In a multi-server environment, it doesn’t make sense for an application to repeatedly attempt checkouts from servers that are known not to be serving its licenses. So, application developers may choose to “skip” these license servers. Note that by default, RLM will attempt all operations on all servers.

Idle Timeouts and Heartbeats

Most users want the license server to reclaim licenses from applications that become idle for too long. This ensures maximum utilization of floating (shared) license pools.

The RLM license server expects to hear from client applications periodically as a way for applications to tell the server that they are still active. Normally, this is done by sending “heartbeats” from clients to the server either automatically or under the direct control of the application itself.

Some software vendors may decide to inform the server that an interactive application is idle while waiting for user input. This allows the application’s license to be reclaimed by the server when the application waits too long for user input.
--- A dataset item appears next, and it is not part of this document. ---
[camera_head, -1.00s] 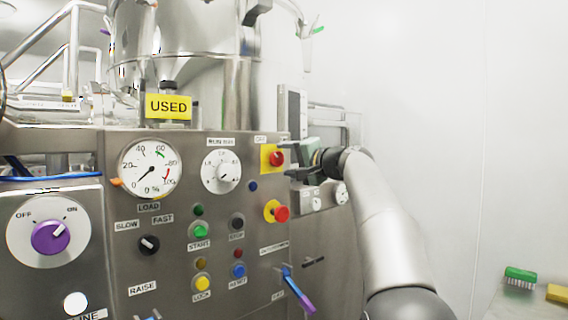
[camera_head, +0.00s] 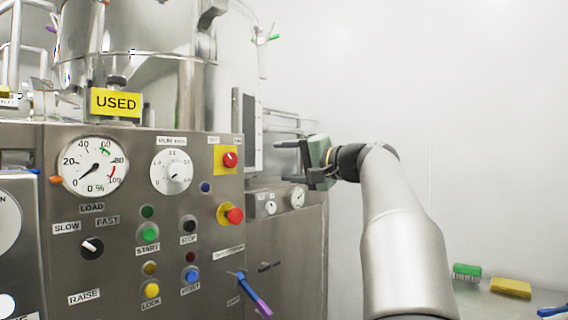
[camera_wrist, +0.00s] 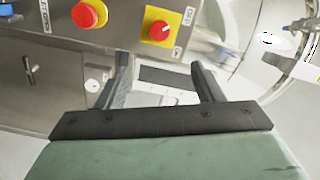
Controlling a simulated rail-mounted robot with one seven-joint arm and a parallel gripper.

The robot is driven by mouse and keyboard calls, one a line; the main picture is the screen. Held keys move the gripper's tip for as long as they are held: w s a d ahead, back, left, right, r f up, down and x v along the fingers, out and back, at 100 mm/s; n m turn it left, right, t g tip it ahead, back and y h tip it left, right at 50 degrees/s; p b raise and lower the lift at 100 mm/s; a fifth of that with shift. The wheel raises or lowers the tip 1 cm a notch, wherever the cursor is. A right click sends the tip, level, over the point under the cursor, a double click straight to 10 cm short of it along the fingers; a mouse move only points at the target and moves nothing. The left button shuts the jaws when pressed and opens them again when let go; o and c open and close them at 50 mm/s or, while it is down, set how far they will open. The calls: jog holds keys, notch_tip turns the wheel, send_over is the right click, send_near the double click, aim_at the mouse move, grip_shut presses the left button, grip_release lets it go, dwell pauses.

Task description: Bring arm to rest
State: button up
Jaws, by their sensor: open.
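My gripper (camera_head: 288,161) is in the head view, right of the steel control panel (camera_head: 120,215), with its fingers pointing left toward it. In the wrist view my gripper (camera_wrist: 160,78) has its two dark fingers spread with nothing between them. The red knob on a yellow plate (camera_head: 230,159) lies left of my fingertips, apart from them. It also shows beyond the fingers in the wrist view (camera_wrist: 159,31). A red button on a yellow base (camera_head: 235,215) sits lower on the panel.
The panel carries a dial gauge (camera_head: 95,165), a white dial (camera_head: 172,172) and a blue-purple lever (camera_head: 254,294) sticking out. A yellow USED sign (camera_head: 116,103) stands above. Green (camera_head: 467,271) and yellow (camera_head: 510,287) brushes lie on a bench at lower right. The wall side is clear.

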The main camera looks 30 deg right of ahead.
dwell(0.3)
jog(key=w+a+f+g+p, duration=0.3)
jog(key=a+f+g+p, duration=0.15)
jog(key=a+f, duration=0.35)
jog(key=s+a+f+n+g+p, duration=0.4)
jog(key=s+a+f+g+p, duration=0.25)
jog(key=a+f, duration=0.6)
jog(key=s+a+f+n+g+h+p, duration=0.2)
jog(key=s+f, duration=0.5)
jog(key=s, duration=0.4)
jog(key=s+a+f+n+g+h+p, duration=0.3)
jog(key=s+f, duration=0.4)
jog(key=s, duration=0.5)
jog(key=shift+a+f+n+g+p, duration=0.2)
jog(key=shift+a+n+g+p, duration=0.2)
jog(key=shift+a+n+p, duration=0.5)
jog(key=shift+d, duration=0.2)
When the user eventually “wakes up” the formerly idle application, it will attempt to reclaim any lost licenses from the server.

When licenses are timed out by the server, they are essentially checked back into the pool for use by others.  This event can be recorded in a server report log, if desired.

User Control of Idle Timeouts

An end-user can specify a TIMEOUT value for any idle license. If the license remains idle for this amount of time, the license server performs an automatic check-in of the license and informs the application (if it is still running).

Software vendors can set a MIN_TIMEOUT keyword in a license that specifies the lowest value that an end-user can set for the timeout value of a license. If not specified in the license, the RLM default minimum of 3600 seconds (1 hour) is used.